In great Bengal Famine of 1943, starving people died in front of well stocked food shops. A peasant differs from a landless laborer in terms of ownership position since he cultivated his own land. The migrants like Dopdi or her husband Dulna Majhi are forced to work for wages well below government fixation of minimum wages. They are not fighting for bigger academic issues. They are fighting for bare minimum needs to survive. The target of these movements was the long established oppression of the landless peasantry and itinerant farm workers, sustained through an unofficial government- landlord coalition. The Indian government was able to crack down the rebellion with exceptional brutality on the Naxalites destroying the rebellious sections of the rural population, most significantly the tribal

The whole plot revolves around Dopdi Mejhen’s career as a Naxalite. The term ‘Naxalites’ also referred to as the ‘Naxals’ describes groups that adopt violent strategies against feudal landlords and others in power who exploit the poor landless laborers and the tribal people. Their claim is that they are fighting exploitation and oppression in order to create a society devoid of class structures and hierarchies.

The story has its backdrop, the Naxalbari movement of Bengal, which started as a rural revolt of landless workers and tribal people against landlords and money lenders. The misery of a tribal woman as compared to aristocratic woman is far more dreadful. Rape is the worst recognition of sexual violence against women.

Mahasweta Devi’s tribal Dopdi is fighting for her survival, for food and for water. The writer etches out the plight of the tribals in words. She depicts how utter helplessness can finally lead to resistance or even rebellion. They went underground for a long time and they are on the list of wanted. They used the technique of guerilla warfare to compete with their enemy. Guerilla warfare is supposed to be the most despicable and repulsive style of fighting with primitive weapons. Dopdi and Dulna belong to the category of such fighters, for they too killed with hatchets and scythes, brows and arrows.
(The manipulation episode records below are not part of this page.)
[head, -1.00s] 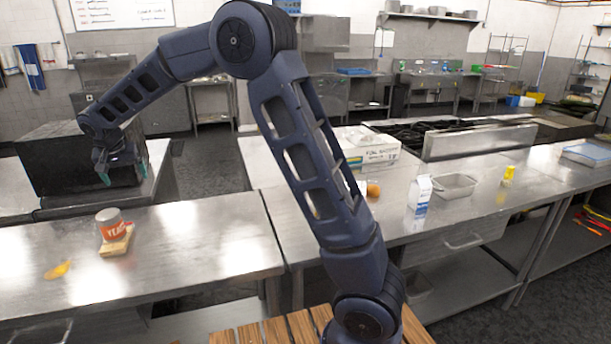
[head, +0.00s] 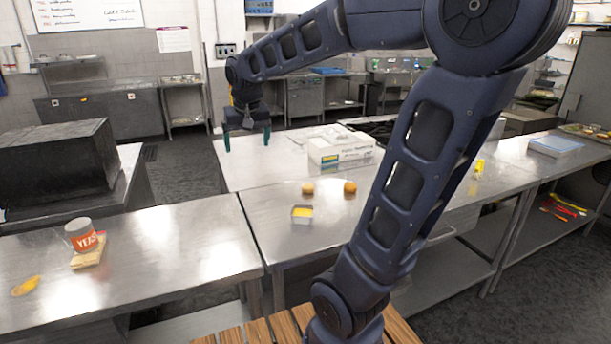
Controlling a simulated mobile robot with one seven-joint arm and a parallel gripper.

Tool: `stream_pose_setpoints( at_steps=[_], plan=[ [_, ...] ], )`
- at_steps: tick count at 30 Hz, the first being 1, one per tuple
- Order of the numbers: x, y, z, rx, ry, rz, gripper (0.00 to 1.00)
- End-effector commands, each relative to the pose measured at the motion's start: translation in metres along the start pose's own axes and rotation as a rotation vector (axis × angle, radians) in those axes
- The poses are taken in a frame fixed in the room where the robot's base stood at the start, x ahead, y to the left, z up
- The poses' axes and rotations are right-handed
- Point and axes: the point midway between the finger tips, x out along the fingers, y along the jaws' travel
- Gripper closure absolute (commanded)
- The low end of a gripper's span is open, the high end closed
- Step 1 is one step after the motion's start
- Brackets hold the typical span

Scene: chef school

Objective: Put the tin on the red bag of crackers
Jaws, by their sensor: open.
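A tin with a white and red label reading "YEAST" (head: 81,236) is on the left steel counter. It rests, leaning slightly, on a flat tan and red packet (head: 88,259), which looks like the red bag of crackers; the tin hides part of it. My gripper (head: 246,140) is open with green fingertips pointing down, and nothing shows between them. It is in the air toward the back, well to the right of and apart from the tin and packet.
A yellow item (head: 26,286) lies left of the packet. A black box (head: 58,163) stands behind. On the middle counter are a small square container (head: 302,214), two orange round items (head: 308,188) and a white carton box (head: 340,147). Bare steel lies right of the packet.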

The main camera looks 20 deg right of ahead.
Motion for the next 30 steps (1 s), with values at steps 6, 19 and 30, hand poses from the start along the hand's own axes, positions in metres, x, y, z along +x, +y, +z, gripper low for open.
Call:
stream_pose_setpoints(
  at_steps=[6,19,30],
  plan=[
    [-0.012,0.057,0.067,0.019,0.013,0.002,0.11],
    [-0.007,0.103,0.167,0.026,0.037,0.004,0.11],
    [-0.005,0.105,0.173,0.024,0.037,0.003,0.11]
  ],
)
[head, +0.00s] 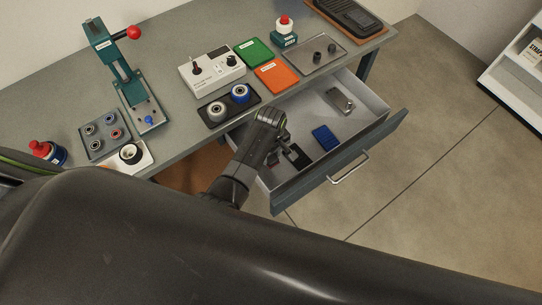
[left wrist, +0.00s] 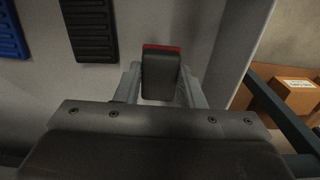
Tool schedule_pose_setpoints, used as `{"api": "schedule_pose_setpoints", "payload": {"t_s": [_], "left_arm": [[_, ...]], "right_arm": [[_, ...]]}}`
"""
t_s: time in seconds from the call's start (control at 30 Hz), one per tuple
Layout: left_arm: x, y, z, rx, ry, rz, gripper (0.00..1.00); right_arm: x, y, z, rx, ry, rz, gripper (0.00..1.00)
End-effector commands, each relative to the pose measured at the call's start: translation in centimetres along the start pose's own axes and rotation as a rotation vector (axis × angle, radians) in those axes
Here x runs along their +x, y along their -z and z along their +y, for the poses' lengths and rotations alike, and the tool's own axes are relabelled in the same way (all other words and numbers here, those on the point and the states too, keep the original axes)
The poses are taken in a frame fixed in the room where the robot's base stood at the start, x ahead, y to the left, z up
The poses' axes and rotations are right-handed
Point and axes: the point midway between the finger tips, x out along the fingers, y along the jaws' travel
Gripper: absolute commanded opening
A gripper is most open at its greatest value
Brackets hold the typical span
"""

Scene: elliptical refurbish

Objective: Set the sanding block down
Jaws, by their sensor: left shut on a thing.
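My left gripper (head: 277,158) reaches over the near left part of the open drawer (head: 375,137). In the left wrist view its fingers (left wrist: 160,88) are shut on the sanding block (left wrist: 160,75), a dark grey block with a red far edge. The block is in front of the pale drawer floor; I cannot tell whether it touches it. In the head view the gripper mostly hides the block. My right gripper is not in view.
A black ridged piece (left wrist: 93,30) and a blue one (left wrist: 12,32) lie in the drawer beside the block. A metal tool (head: 341,100) lies farther back. The drawer wall is close on the right in the wrist view, with cardboard boxes (left wrist: 295,96) beyond.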

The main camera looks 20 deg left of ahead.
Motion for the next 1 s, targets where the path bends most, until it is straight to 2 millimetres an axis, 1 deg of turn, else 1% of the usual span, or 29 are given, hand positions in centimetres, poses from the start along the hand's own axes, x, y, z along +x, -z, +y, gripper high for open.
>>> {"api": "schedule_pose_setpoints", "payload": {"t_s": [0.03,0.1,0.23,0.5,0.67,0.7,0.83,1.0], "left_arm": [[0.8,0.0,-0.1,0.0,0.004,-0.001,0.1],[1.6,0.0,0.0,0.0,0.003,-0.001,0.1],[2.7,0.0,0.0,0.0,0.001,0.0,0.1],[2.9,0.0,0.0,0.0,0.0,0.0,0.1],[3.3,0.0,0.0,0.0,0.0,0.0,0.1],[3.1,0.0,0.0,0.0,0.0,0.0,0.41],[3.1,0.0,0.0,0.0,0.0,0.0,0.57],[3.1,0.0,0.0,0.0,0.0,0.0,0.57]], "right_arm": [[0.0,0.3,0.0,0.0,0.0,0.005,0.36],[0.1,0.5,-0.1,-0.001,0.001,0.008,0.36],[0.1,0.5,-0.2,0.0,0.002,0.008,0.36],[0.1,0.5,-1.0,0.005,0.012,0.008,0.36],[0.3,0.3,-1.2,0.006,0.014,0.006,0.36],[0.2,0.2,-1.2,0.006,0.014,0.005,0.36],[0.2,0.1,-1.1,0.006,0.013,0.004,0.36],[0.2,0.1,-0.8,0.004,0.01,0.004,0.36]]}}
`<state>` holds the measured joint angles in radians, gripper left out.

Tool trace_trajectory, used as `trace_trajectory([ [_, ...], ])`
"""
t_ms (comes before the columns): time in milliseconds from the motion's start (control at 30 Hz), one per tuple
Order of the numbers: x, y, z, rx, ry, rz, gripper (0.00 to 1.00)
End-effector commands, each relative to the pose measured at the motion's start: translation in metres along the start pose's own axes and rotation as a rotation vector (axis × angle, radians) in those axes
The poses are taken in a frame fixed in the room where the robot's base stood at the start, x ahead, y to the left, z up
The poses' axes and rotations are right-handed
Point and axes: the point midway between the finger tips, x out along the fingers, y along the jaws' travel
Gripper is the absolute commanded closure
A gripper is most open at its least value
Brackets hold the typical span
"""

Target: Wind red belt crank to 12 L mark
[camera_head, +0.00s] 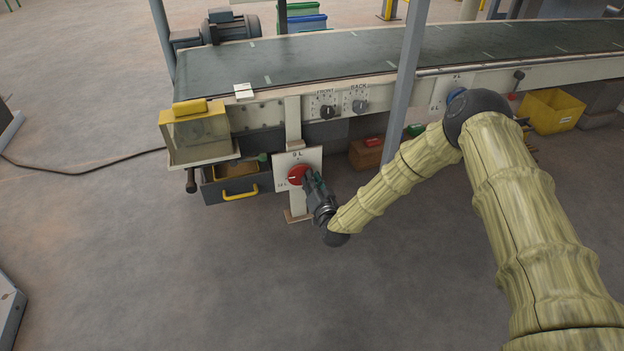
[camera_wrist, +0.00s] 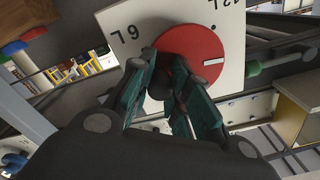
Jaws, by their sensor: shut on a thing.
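The red belt crank (camera_head: 297,174) is a round red disc on a white plate (camera_head: 313,156) low on the near side of the machine. It also shows in the wrist view (camera_wrist: 205,45), with a white line on its right part. A dark dot and a partly cut "12 L" print (camera_wrist: 232,3) lie above that line; another print stands at left. My gripper (camera_head: 307,177) reaches the disc from the lower right. In the wrist view its green-padded fingers (camera_wrist: 163,90) are shut on the crank's dark knob, which they partly hide.
A conveyor belt (camera_head: 330,55) runs above the crank. A grey post (camera_head: 403,75) stands between the plate and my arm. A drawer with a yellow handle (camera_head: 240,193) sits left of the plate, and a brown box (camera_head: 366,154) right of it. The floor in front is clear.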

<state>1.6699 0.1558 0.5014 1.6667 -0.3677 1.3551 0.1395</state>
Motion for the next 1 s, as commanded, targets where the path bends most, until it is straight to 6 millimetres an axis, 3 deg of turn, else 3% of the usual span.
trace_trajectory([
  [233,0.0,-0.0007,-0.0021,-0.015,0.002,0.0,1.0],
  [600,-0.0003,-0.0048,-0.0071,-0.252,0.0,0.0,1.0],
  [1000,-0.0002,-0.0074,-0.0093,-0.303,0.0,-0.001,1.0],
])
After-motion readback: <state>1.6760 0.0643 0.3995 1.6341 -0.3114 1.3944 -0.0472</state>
Dopdi is called by Senanayak and she is flooded by confused memories of drought in Birbhum. There was hardly any drop of water for her and for her people but there was ‘Unlimited water, at Surja Sahu’s house, as clear as a crow’s eye’. The only way out of this situation was to kill Surja Sahu. The Killing was carried out by Dulna, Dopdi and other comrades. Their fight was for survival and when that is at stake than any action and every action is justified. The feudal and imperialist mindset fails to give a human character to a tribal who is perceived only as a dark bodied and wild untouchable who can’t even have the right to draw water from the wells. He is the proverbial other’ who has been given a marginalized identity by the dominant hegemonic Hindu society.

Operation Jharkhani gains momentum under the leadership of Senanayak, ‘a specialist in combat and extreme left politics. He is a seasoned military strategist with mastery over ‘theories’ on how to defeat the enemy by learning their language, using tribal informants and ‘countering techniques.-“In order to destroy the enemy, become one.’

Very soon Dopdi Mejhen is apprehended and understanding her defeat she readies herself for the next action of warning her comrades:

“Now Dopdi spreads her arms, raises her face to the sky, turns towards the forest, ululates with the force of her entire being. Once, twice, three times. At the third burst the birds in the trees at the outskirts of the forest awake and flap their wings. The echo of the call travels far.”

With her capture, the process of co modification of her body starts. She is no more treated as an activist with a cause but a mere body, a possession or war booty, But before going for his dinner, Senanayak, issues orders to his men- of course after her official interrogation to make her and do the needful’. In an attempt to subjugate her mind, body and soul, Dopdi is raped repeatedly by a no. of men as she loses consciousness time and time again during her ordeal.

Unlike other passive rape victims, Devi does not let her heroine ‘Draupadi’ suffer in silence. With unconquerable spirit, the naked and bleeding Draupadi faces all her rapists defiantly, out resisting the sexual flouting of her body. Mahasweta Devi gives voice to the voiceless unfortunate of the earth, her literary output is an attempt to shake the conscience of the citizens, to make them notice, identify and analyze what goes unnoticed, unheard by the naked eye.

Through the compelling interplay of politics and history, Devi exposes the irony of the patriarchal hegemonistic societies that eulogize the idea of protecting a woman’s honor at all cost but given a chance, violates her without having any quam. Dopdi, the central character, is representative of millions of tribal women who are oppressed, marginalized and victimized by the agents of politics.